分野別セミナー

Hydrogen-enhanced localized plasticity (HELP) is an acceptable
mechanism for hydrogen embrittlement which is based on the
experimental observations and the theoretical
computations. The underlying principle in the HELP theory is
that the presence of hydrogen causes the localization of the
slip bands which results in the decrease of the fracture
strength. In a sample under plane-strain tensile stress,
plastic instability can lead to either the concentration of
plastic flow in a narrow neck or bifurcation from homogeneous
deformation into a mode of an exclusively localized narrow
band of intense shear. Recently, it has been demonstrated that
the presence of hydrogen can indeed induce shear banding
bifurcation at macroscopic strains. By using a steady-state
equilibrium equation for hydrogen diffusion analysis, the
effect of hydrogen on the bifurcation of a homogeneous
deformation in a plane-strain tension specimen into a necking
or a shear localization mode of deformation has already been
studied.
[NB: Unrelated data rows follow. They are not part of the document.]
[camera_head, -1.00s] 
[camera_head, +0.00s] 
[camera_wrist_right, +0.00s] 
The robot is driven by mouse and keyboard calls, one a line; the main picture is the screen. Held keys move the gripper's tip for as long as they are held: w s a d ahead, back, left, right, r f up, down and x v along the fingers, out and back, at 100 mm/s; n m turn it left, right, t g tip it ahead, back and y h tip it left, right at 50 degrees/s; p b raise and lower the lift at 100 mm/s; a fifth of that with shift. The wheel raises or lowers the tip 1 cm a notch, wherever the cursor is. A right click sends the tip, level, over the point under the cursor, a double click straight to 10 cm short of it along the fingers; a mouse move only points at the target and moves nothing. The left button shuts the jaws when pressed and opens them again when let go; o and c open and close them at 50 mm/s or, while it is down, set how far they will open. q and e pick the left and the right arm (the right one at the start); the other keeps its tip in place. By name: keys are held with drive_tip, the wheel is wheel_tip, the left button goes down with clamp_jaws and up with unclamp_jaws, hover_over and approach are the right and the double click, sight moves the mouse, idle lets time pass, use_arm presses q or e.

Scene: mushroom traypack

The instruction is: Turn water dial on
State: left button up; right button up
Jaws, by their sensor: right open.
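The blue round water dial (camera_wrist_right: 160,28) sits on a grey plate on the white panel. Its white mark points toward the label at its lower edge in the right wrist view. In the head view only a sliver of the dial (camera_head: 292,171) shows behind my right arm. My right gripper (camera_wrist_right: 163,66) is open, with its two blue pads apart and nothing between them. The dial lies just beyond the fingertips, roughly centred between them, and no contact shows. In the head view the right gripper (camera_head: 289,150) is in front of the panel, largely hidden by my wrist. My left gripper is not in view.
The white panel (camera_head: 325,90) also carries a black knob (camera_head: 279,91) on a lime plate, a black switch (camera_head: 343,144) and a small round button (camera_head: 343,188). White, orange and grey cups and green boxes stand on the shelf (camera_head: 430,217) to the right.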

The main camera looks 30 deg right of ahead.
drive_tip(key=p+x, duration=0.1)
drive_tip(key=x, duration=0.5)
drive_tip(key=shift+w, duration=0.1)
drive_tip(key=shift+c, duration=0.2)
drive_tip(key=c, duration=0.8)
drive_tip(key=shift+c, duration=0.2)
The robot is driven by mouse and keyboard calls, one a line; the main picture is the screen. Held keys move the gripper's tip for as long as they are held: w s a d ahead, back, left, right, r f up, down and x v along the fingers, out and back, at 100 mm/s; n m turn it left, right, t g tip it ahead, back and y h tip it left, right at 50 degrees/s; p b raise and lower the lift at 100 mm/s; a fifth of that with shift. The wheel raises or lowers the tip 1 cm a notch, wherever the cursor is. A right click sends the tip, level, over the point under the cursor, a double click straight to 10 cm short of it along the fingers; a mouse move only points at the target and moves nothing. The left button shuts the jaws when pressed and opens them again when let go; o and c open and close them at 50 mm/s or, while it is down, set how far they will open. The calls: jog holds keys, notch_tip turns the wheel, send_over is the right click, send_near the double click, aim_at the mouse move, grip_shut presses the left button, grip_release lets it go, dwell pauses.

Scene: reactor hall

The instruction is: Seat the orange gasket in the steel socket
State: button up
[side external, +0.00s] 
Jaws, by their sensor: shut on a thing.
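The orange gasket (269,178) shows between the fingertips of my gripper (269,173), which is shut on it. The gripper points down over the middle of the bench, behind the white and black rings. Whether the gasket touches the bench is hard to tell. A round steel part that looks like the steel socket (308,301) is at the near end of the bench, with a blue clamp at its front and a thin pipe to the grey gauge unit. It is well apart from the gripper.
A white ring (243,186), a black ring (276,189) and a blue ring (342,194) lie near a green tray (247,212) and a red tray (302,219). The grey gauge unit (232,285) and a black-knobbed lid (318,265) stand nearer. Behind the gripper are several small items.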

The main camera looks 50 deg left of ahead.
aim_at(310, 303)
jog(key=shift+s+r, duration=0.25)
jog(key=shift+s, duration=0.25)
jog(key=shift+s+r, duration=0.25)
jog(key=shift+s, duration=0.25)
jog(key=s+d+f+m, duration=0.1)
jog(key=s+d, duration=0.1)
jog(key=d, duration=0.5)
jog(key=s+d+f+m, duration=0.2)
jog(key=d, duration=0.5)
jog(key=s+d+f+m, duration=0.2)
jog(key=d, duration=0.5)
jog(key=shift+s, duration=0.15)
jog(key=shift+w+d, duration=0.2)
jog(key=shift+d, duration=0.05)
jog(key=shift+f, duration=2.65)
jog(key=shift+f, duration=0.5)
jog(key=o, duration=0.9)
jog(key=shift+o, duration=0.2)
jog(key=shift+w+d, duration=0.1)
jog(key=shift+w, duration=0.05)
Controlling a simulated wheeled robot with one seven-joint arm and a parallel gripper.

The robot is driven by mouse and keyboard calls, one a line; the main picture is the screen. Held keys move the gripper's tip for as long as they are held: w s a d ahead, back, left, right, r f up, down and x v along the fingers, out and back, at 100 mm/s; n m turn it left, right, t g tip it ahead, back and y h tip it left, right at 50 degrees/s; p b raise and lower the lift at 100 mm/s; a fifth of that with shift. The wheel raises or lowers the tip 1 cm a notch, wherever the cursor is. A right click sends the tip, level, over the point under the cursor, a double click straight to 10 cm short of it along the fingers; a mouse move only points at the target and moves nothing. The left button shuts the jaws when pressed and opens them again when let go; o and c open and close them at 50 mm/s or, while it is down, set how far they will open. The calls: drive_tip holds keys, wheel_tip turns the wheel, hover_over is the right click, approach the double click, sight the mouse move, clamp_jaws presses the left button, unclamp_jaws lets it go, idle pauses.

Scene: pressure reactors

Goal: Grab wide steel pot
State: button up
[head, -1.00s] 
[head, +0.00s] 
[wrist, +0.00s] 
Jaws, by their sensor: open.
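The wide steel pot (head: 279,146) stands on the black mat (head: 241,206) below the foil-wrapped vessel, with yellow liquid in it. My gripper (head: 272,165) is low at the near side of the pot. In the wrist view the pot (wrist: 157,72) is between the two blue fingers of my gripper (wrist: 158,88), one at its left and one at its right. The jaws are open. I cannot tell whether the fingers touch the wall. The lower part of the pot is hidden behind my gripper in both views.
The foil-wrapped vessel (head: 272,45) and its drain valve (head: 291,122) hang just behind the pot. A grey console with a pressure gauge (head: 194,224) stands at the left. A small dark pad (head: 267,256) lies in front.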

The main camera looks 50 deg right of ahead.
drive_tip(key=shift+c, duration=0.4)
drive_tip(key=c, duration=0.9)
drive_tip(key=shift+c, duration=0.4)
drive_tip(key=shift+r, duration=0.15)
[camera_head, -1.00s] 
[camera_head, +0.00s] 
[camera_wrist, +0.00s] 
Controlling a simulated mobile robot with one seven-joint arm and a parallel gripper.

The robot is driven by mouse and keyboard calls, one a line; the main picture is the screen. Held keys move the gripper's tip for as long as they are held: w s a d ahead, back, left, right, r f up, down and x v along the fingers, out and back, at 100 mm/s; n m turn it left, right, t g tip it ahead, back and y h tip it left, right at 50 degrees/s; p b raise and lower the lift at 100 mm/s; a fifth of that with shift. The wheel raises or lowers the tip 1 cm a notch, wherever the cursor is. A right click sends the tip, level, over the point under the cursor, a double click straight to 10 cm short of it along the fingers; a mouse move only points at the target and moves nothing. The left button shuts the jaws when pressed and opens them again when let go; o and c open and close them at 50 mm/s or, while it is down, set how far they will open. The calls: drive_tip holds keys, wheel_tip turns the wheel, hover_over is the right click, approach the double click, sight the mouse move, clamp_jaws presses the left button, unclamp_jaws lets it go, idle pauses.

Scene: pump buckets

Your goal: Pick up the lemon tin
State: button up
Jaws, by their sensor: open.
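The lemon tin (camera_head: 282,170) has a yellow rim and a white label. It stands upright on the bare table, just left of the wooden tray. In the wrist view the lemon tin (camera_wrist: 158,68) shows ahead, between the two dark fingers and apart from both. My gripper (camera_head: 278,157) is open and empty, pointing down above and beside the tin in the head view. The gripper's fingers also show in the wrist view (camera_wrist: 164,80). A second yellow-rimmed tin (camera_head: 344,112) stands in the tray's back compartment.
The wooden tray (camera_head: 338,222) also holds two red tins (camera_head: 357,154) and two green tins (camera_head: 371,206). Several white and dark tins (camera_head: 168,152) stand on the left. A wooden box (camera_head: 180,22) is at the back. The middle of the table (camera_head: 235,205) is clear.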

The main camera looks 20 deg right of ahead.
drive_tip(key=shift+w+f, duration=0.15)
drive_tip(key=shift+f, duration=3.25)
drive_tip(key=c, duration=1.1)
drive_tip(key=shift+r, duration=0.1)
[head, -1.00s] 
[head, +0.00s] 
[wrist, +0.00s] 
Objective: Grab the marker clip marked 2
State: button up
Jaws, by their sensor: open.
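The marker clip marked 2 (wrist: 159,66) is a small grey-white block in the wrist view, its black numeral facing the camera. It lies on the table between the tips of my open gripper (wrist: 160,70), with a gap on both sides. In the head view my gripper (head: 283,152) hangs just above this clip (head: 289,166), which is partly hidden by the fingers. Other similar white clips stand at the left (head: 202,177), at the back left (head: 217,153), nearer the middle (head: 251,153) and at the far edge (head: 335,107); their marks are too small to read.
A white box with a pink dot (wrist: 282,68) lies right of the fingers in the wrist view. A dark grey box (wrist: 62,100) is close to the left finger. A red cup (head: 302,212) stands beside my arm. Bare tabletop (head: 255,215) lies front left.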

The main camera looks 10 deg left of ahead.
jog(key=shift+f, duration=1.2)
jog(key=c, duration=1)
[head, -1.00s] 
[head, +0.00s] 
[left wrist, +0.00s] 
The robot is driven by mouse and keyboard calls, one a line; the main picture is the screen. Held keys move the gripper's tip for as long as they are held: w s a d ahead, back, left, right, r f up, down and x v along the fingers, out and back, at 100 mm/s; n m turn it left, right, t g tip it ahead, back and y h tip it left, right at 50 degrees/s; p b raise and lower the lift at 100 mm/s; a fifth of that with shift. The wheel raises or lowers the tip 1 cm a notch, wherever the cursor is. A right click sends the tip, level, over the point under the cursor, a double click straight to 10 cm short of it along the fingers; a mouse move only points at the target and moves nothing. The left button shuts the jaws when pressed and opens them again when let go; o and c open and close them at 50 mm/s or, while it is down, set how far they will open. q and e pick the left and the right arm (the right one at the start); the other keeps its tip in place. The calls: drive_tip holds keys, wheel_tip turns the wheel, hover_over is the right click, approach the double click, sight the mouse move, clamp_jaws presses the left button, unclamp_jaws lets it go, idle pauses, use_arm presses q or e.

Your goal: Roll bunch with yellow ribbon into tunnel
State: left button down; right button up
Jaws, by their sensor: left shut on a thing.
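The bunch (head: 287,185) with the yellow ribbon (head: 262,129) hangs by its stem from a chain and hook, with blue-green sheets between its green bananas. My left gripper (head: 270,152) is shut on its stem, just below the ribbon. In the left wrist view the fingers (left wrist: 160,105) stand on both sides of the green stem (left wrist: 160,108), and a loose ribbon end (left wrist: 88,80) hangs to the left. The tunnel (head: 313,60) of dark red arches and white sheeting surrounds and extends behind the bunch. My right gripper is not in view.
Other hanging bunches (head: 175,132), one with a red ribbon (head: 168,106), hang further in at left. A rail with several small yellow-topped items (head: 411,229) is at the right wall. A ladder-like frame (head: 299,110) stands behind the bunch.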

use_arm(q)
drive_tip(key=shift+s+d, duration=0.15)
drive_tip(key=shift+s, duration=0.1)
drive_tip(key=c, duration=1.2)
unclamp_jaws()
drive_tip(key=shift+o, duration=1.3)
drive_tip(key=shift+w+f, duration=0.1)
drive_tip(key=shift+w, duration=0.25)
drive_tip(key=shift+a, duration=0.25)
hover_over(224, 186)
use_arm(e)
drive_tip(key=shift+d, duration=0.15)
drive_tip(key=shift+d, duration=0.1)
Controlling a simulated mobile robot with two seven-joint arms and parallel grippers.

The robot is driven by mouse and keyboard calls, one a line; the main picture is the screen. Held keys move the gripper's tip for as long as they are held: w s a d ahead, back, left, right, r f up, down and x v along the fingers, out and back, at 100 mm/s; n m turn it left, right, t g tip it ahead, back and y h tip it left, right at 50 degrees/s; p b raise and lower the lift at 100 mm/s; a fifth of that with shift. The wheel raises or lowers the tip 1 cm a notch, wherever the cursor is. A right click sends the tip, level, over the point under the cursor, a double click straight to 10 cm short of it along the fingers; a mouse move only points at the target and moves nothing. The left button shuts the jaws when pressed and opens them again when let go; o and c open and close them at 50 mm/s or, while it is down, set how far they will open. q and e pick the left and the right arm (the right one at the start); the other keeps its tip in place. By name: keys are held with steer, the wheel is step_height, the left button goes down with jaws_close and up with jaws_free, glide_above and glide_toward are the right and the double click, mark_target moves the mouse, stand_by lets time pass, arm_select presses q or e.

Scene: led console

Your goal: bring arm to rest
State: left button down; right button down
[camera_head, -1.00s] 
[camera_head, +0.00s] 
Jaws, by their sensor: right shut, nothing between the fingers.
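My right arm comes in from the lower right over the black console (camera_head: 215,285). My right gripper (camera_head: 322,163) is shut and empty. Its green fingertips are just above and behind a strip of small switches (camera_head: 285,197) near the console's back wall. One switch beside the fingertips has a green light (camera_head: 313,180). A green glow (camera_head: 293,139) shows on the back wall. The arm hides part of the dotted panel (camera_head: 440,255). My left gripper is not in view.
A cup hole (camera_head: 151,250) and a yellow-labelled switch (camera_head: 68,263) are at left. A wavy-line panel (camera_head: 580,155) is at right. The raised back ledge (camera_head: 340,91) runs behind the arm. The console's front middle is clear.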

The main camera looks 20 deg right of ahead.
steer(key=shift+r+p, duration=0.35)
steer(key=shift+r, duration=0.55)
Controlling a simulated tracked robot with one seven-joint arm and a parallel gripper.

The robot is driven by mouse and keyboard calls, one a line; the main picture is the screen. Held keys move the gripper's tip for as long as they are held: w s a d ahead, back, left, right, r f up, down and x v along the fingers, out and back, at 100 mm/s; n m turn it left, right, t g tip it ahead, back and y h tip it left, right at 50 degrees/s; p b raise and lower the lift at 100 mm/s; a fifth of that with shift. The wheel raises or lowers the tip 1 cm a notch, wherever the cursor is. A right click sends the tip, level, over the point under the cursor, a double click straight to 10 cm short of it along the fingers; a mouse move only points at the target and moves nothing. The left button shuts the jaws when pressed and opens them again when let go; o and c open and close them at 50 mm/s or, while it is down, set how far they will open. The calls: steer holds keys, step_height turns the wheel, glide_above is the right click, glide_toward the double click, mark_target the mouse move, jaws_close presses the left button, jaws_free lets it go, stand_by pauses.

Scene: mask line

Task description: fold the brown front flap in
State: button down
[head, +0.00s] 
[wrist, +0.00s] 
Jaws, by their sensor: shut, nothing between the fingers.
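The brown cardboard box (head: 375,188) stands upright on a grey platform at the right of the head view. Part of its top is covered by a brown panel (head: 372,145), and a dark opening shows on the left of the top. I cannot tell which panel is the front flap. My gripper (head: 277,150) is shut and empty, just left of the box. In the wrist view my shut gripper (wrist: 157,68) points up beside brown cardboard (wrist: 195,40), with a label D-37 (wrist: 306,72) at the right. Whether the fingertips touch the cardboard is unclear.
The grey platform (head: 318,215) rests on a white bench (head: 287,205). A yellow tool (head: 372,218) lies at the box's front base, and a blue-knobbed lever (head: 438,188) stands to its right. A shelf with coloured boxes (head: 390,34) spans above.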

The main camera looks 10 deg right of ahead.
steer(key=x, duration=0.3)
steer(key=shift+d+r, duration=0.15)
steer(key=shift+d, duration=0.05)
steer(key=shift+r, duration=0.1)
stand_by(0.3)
In the present research, using a transient hydrogen
diffusion analysis and introducing a new constitutive equation
accompanied by considering the reduction in the local flow
stress upon hydrogen dissolution into the lattice, the effect
of hydrogen on shear localization is investigated. In
addition, progress has been made in that, the changes in the
distribution of the total and trapping hydrogen concentrations
through the loading time and particularly during the
development of the necking event have been determined.